Occasion: our 5th wedding anniversary. Where better to celebrate than an oyster bar. They may have been as plentiful and cheap as Big Macs in the 18th and 19th centuries, but present times have placed oysters firmly at the top end of gustatory pursuits.
J. Sheekey oyster bar, sitting alongside the 100-year-old Sheekey restaurant on a winding backstreet in the heart of Theatreland, was smaller than I expected, though pleasingly lit and furnished. They've squeezed in a couple of tables, but the place to sit is up at the bar, where you can watch the action, and eye-up your fellow clientelle: a mix of solitary diners, amorous couples, and the odd old-school toff. Black and white photographs of venerable thespians fill the walls, framed in sober black, and it oozes history, charm, elegance, and conviviality. Frosted windows shelter familiar faces from the limelight they've just basked in on stage, and give it a distinct gentleman's club feel.
After a fair amount of eavesdropping, we turned our attentions back on each other, and our appetites, and ordered a dozen West Mersea natives with champagne. Slippery, creamy, singing of the sea, and guzzled with the industrious sound of molluscs being cracked in the background, they were the best oysters we've eaten in London.
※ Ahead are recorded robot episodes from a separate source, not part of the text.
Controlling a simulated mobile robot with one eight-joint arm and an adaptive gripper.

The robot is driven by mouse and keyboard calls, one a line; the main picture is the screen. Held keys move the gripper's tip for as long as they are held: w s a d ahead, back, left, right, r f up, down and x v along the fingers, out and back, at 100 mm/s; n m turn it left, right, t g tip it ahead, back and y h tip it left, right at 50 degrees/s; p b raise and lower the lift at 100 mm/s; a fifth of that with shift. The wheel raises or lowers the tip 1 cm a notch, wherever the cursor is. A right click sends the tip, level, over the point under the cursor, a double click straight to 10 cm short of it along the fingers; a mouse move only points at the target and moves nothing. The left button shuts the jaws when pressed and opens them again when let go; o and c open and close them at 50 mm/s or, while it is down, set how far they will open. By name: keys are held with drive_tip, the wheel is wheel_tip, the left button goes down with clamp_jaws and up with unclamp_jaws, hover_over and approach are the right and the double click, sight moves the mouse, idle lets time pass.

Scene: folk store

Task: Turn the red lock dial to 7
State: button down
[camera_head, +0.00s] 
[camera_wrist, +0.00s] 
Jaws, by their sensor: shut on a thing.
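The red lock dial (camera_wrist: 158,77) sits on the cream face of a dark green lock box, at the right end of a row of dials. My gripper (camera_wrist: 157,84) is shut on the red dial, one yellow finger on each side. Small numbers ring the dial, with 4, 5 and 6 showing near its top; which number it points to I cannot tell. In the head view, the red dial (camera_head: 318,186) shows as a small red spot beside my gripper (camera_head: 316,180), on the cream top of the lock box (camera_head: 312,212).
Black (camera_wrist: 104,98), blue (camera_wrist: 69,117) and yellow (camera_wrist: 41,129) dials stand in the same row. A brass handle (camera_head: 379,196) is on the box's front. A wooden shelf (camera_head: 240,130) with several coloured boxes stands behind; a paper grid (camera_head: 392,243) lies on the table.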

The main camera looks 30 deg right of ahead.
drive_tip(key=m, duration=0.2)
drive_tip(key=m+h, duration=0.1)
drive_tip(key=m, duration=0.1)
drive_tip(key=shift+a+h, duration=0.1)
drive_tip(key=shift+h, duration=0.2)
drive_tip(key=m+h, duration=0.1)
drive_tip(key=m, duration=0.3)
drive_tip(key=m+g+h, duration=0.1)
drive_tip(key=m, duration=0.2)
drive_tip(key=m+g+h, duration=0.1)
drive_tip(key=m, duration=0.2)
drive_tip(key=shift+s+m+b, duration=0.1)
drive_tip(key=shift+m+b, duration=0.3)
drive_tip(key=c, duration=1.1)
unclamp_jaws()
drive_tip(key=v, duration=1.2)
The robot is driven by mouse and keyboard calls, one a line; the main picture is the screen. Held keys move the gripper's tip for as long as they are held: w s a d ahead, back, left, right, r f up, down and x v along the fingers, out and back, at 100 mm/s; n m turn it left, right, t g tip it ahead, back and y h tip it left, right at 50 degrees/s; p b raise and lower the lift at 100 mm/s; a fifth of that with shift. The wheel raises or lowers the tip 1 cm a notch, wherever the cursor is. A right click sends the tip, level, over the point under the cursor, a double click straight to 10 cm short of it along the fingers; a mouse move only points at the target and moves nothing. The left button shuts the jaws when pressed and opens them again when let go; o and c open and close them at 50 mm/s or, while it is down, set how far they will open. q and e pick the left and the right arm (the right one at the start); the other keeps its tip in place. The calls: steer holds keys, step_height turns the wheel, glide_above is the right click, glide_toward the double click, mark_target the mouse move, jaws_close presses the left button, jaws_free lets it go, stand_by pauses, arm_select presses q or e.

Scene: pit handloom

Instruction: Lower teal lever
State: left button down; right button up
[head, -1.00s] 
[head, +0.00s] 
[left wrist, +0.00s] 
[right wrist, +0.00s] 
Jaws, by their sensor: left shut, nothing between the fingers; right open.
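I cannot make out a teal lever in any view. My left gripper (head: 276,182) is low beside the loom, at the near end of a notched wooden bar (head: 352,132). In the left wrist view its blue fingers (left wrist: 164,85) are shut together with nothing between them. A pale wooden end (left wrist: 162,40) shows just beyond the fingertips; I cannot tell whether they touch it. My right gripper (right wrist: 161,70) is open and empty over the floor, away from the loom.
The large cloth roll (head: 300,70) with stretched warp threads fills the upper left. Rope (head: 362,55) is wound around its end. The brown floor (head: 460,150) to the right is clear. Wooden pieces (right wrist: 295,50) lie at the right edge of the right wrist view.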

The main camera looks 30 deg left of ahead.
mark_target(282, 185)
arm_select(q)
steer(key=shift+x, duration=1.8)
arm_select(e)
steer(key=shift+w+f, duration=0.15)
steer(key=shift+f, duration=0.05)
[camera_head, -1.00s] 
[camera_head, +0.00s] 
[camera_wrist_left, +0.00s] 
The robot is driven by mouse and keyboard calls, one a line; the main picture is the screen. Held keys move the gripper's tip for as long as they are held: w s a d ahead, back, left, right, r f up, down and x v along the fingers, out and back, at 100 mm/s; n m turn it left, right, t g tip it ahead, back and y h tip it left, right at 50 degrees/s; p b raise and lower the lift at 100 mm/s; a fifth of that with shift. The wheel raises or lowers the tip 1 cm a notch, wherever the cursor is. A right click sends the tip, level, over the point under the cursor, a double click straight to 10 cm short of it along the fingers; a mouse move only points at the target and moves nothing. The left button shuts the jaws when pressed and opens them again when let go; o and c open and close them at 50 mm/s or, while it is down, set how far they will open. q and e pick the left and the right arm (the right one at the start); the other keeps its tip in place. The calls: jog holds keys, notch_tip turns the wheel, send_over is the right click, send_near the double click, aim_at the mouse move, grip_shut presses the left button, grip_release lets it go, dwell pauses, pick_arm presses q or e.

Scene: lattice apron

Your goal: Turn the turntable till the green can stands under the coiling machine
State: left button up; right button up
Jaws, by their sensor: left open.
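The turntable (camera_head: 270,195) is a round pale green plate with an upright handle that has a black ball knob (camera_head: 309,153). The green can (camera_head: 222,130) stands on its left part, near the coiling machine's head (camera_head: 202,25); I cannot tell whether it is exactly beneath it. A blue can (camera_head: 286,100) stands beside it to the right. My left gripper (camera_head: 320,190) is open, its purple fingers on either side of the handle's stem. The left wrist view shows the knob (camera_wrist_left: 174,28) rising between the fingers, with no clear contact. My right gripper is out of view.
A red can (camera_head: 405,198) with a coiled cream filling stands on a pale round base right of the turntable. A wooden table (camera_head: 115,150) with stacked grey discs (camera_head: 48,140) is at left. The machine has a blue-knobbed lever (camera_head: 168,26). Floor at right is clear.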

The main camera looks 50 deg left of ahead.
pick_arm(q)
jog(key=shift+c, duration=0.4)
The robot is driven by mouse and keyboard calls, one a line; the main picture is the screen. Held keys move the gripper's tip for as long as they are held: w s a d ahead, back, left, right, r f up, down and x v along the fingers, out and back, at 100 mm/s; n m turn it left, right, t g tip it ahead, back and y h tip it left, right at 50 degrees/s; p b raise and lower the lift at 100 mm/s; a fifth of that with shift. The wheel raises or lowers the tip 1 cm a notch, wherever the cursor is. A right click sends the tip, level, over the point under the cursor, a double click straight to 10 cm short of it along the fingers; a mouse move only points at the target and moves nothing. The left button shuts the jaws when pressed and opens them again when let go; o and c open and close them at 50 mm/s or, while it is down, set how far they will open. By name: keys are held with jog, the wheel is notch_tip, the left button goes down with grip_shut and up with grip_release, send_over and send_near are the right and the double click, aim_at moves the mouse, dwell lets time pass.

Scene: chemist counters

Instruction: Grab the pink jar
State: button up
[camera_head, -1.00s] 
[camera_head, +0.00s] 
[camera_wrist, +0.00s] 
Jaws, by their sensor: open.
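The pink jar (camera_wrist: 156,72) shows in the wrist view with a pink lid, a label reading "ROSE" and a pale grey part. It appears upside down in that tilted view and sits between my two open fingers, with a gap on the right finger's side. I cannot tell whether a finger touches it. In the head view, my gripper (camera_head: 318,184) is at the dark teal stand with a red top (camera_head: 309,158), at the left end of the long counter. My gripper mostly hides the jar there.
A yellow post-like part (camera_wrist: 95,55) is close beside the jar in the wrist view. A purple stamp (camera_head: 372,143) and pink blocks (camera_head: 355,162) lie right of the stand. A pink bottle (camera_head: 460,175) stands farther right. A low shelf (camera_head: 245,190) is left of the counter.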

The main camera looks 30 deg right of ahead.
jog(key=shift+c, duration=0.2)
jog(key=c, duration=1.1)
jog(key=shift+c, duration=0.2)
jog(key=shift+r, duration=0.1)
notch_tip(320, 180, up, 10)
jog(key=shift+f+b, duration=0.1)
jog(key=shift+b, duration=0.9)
The bar menu sticks to simple classics, much as the other London stalwart, the Ivy, does. The seafood is left to speak for itself. 'Bar' is the operative word: only a fifth of the menu lists food. Naturally, we wanted to continue with the fizz, so chose a more affordable Col Vetoraz Prosecco to go with my lobster and chips, and J's tender and full-flavoured sautéed octopus. Both were small for main courses, but couldn't be faulted. The side orders of chips and spinach were standard fare.
The petite starter and mains, though rich, left us still peckish. Moving on to desserts, there are plenty of French classics such as creme brulée, cheeseboard, and almond tart, and fruit gets a look-in too. I couldn't quite stomach J's rich brulée, so tried Scandinavian iced berries with hot white chocolate sauce (poured over the berries at the table by a friendly chef from the kitchen). A tooth-killer, but an intriguing and pleasing combination.
An hour later, having unwittingly managed to consume £45 of wonderful Makers Mark Bourbon propped up on bar stools, we headed home invigorated, enthused and, safe to say, rather drunk.
If you go easy on the champagne and oysters, you can easily depart satiated and content for £20 per person. Whether you've got your eye on a blow-out, or post-theatre comfort food, the oyster bar is an indulgent homage to the bivalve that must not be missed.